WRITTEN REQUEST:
Transcribe the material verbatim in full; the pictures do not belong in the copy.
[Start RECORDS TO USE]
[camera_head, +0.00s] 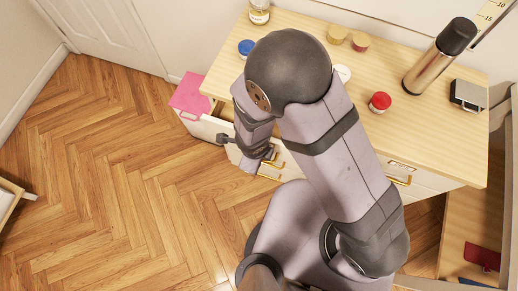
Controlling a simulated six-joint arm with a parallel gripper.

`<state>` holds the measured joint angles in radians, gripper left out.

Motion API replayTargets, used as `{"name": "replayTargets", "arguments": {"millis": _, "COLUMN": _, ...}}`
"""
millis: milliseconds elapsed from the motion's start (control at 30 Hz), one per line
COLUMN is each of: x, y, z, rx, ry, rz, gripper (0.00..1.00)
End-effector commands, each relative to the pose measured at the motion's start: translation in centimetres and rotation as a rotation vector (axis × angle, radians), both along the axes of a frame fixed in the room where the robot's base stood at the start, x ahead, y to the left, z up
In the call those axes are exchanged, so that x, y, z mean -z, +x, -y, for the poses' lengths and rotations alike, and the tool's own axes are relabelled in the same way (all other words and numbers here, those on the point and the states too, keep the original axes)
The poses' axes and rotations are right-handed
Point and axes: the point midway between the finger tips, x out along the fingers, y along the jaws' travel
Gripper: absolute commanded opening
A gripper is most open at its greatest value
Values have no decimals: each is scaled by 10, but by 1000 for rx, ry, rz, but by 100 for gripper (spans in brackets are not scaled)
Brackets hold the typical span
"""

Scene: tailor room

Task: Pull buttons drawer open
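A white dresser with a light wooden top (300,32) has drawers with gold handles. A drawer at its left end (208,127) stands partly pulled out, with a dark gap behind its front. My gripper (226,139) is low in front of this drawer front, near its right part. Its fingers are small and partly hidden by my arm, so whether they touch the drawer or are open is unclear. Another gold handle (400,180) and a small label above it show on the right drawer front. The label is too small to read, so I cannot tell which drawer is for buttons.
On the top stand a metal flask (432,66), a red-lidded jar (380,102), a blue-lidded jar (246,47) and a dark box (467,95). The wooden floor (100,150) at left is clear.

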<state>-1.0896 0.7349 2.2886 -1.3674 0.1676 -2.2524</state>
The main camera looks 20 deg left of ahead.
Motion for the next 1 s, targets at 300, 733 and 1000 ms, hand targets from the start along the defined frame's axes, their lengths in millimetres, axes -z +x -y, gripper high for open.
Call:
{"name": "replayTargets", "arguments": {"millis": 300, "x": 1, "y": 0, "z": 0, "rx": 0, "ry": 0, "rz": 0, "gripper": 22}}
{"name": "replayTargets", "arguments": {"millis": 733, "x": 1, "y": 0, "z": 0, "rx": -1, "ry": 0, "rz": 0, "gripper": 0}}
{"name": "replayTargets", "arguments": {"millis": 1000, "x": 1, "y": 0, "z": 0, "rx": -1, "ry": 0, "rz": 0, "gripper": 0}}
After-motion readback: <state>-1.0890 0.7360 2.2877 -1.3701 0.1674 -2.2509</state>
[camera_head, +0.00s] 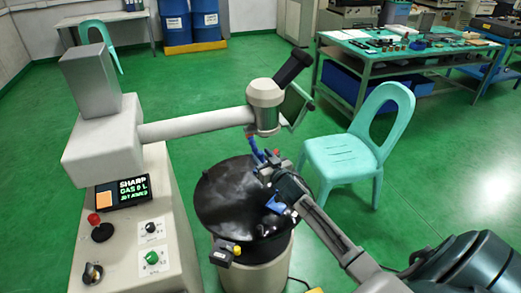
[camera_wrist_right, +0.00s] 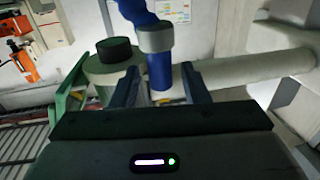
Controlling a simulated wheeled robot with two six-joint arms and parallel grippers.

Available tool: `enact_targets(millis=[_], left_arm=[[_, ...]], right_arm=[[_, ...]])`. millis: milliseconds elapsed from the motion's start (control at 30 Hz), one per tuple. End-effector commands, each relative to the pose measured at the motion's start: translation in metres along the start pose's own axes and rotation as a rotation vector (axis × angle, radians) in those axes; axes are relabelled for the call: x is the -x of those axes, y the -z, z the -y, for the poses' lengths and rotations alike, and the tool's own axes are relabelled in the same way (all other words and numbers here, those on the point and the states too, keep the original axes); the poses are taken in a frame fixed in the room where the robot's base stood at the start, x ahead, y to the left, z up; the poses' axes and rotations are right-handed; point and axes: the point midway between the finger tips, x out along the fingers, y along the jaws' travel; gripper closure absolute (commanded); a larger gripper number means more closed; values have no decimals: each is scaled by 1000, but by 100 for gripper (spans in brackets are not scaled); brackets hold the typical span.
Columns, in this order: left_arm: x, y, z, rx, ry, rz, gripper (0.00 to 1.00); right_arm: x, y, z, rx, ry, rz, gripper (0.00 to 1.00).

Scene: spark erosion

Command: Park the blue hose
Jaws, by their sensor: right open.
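The blue hose (camera_head: 257,149) hangs below the machine's round head, above the black drum top. In the right wrist view the hose (camera_wrist_right: 160,70) has a grey collar and appears between my two fingers, closer to the right one in the picture. My right gripper (camera_head: 268,166) is open at the hose's lower part; I cannot tell whether a finger touches it. In the wrist view my right gripper (camera_wrist_right: 159,72) shows both fingers apart. The hose's lower end is partly hidden by the gripper. My left gripper is not in view.
The machine's pale horizontal arm (camera_head: 195,124) and its round head (camera_head: 265,105) are close above the gripper. The drum's black top (camera_head: 225,205) is below, with a small blue piece (camera_head: 276,204) by my arm. A control cabinet stands left and a turquoise chair (camera_head: 345,157) right.

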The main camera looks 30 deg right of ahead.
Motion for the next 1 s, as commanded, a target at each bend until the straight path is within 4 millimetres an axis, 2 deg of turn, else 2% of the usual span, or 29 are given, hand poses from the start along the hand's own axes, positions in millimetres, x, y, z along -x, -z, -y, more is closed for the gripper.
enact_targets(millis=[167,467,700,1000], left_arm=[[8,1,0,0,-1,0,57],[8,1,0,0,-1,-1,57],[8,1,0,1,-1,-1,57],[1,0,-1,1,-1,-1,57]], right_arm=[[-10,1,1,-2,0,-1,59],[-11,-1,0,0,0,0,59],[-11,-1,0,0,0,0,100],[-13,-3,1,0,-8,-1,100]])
[End RECORDS TO USE]
RESULT:
[camera_head, +0.00s] 
Controlling a simulated six-joint arm with a parallel gripper.

`<state>` holds the measured joint angles in radians, gripper left out.

Motion API replayTargets, used as `{"name": "replayTargets", "arguments": {"millis": _, "COLUMN": _, ...}}`
"""
millis: milliseconds elapsed from the motion's start (control at 30 Hz), one per line
COLUMN is each of: x, y, z, rx, ry, rz, gripper (0.00..1.00)
End-effector commands, each relative to the pose measured at the motion's start: translation in centimetres and rotation as a rotation vector (axis × angle, radians), both along the axes of a frame fixed in the room where the robot's base stood at the start, x ahead, y to the left, z up
In the call those axes are exchanged, so that x, y, z mean -z, +x, -y, for the poses' lengths and rotations alike, and the tool's own axes are relabelled in the same way (all other words and numbers here, those on the point and the states too, keep the original axes)
The poses' axes and rotations are right-handed
Point and axes: the point midway between the finger tips, x out along the fingers, y along the jaws' travel
Gripper: absolute commanded opening
A gripper is most open at its greatest value
Values have no decimals: each is scaled by 10, but by 1000 for rx, ry, rz, but by 100 for gripper (spans in brackets are not scaled)
Brackets hold the typical span
"""

Scene: tailor room

Task: Pull buttons drawer open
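A white dresser with a light wooden top (300,32) has drawers with gold handles. A drawer at its left end (208,127) stands partly pulled out, with a dark gap behind its front. My gripper (226,139) is low in front of this drawer front, near its right part. Its fingers are small and partly hidden by my arm, so whether they touch the drawer or are open is unclear. Another gold handle (400,180) and a small label above it show on the right drawer front. The label is too small to read, so I cannot tell which drawer is for buttons.
On the top stand a metal flask (432,66), a red-lidded jar (380,102), a blue-lidded jar (246,47) and a dark box (467,95). The wooden floor (100,150) at left is clear.

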<state>-1.0896 0.7349 2.2886 -1.3674 0.1676 -2.2524</state>
The main camera looks 20 deg left of ahead.
Motion for the next 1 s, targets at 300, 733 and 1000 ms, hand targets from the start along the defined frame's axes, their lengths in millimetres, axes -z +x -y, gripper high for open.
Call:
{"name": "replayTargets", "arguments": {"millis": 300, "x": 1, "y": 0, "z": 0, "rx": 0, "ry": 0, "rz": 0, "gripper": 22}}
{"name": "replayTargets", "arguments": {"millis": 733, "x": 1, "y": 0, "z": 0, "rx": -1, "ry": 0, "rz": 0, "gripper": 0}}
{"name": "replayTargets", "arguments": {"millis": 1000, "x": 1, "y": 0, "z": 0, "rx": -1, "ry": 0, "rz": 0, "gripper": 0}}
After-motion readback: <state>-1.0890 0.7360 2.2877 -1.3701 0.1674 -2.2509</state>
[camera_head, +0.00s] 
[camera_wrist_right, +0.00s] 
Controlling a simulated wheeled robot with two six-joint arms and parallel grippers.

Available tool: `enact_targets(millis=[_], left_arm=[[_, ...]], right_arm=[[_, ...]])`. millis: milliseconds elapsed from the motion's start (control at 30 Hz), one per tuple. End-effector commands, each relative to the pose measured at the motion's start: translation in metres along the start pose's own axes and rotation as a rotation vector (axis × angle, radians) in those axes; axes are relabelled for the call: x is the -x of those axes, y the -z, z the -y, for the poses' lengths and rotations alike, and the tool's own axes are relabelled in the same way (all other words and numbers here, those on the point and the states too, keep the original axes); the poses are taken in a frame fixed in the room where the robot's base stood at the start, x ahead, y to the left, z up; the poses' axes and rotations are right-handed; point and axes: the point midway between the finger tips, x out along the fingers, y along the jaws' travel; gripper closure absolute (commanded); a larger gripper number means more closed; values have no decimals: each is scaled by 1000, but by 100 for gripper (spans in brackets are not scaled); brackets hold the typical span.
Columns, in this order: left_arm: x, y, z, rx, ry, rz, gripper (0.00 to 1.00); right_arm: x, y, z, rx, ry, rz, gripper (0.00 to 1.00).

Scene: spark erosion

Command: Park the blue hose
Jaws, by their sensor: right open.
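The blue hose (camera_head: 257,149) hangs below the machine's round head, above the black drum top. In the right wrist view the hose (camera_wrist_right: 160,70) has a grey collar and appears between my two fingers, closer to the right one in the picture. My right gripper (camera_head: 268,166) is open at the hose's lower part; I cannot tell whether a finger touches it. In the wrist view my right gripper (camera_wrist_right: 159,72) shows both fingers apart. The hose's lower end is partly hidden by the gripper. My left gripper is not in view.
The machine's pale horizontal arm (camera_head: 195,124) and its round head (camera_head: 265,105) are close above the gripper. The drum's black top (camera_head: 225,205) is below, with a small blue piece (camera_head: 276,204) by my arm. A control cabinet stands left and a turquoise chair (camera_head: 345,157) right.

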The main camera looks 30 deg right of ahead.
Motion for the next 1 s, as commanded, a target at each bend until the straight path is within 4 millimetres an axis, 2 deg of turn, else 2% of the usual span, or 29 are given, hand poses from the start along the hand's own axes, positions in millimetres, x, y, z along -x, -z, -y, more is closed for the gripper.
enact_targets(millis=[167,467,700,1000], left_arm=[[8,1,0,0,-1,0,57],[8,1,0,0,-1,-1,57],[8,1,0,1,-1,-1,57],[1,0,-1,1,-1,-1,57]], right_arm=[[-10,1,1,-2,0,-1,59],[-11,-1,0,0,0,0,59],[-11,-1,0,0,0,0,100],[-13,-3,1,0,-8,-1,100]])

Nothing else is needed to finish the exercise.